Maintenance 4.0 - on the way to a data-driven future

Facility Maintenance 4.0 is a concept that involves the integration of advanced technologies such as the Internet of Things, artificial intelligence, machine learning and big data analytics to optimise the management and maintenance of facilities.

This approach enables facility managers to collect and analyse large amounts of data in real time to make data-driven decisions and identify potential problems before they occur.

Another step towards increased reliability and efficiency of building systems, reduced maintenance costs, and improved overall building performance.

FAQ: Facilities Management

Hard facility management services relate directly to the building. They are inextricably linked to the building and are usually regarded as capital expenditure.
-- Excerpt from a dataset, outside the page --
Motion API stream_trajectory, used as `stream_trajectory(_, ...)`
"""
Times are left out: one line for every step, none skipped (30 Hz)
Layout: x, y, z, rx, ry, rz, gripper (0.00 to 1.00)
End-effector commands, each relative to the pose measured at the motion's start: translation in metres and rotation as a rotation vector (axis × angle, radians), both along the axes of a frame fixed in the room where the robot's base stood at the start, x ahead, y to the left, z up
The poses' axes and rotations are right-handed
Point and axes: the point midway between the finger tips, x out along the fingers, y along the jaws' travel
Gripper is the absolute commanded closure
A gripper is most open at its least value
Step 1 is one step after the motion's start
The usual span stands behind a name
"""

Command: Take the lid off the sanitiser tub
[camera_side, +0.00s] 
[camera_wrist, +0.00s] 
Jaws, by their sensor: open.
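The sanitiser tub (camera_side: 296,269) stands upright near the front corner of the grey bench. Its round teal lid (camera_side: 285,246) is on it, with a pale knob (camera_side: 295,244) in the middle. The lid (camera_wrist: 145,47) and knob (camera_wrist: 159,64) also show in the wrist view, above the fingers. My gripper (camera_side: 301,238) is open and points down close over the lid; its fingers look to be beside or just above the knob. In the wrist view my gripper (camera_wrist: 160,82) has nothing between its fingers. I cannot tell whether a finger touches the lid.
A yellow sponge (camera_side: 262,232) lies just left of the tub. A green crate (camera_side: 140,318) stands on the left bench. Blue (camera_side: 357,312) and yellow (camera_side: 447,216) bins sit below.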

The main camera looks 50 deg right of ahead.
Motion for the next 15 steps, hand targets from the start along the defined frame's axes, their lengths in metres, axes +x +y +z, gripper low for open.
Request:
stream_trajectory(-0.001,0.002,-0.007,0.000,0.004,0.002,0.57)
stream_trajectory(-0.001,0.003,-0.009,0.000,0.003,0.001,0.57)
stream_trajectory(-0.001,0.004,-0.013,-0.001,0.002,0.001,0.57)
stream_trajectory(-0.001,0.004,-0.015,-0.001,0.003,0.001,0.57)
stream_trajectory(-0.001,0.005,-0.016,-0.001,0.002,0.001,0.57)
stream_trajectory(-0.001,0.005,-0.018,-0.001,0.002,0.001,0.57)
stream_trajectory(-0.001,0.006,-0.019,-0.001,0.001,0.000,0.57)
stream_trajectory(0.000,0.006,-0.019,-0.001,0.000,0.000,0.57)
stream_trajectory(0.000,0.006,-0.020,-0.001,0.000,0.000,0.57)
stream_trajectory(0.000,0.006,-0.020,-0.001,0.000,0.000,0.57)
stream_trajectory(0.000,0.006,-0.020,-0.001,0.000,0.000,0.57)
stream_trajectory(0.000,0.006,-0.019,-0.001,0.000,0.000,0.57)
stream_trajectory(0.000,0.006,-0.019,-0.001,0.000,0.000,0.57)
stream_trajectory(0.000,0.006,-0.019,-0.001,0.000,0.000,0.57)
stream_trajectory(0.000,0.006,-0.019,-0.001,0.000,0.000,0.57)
Soft facility management services are primarily concerned with improving the well-being of the people who use the facilities and enabling them to make the most of their time in the facilities.

The building supervisor is usually responsible for the day-to-day maintenance and cleaning of buildings and facilities, while the facility manager has broader responsibilities and is in charge of the strategic planning and management of buildings and facilities.

The profession of facilities manager requires technical training, such as in building services engineering, or a background in business administration, construction management, real estate management or energy management.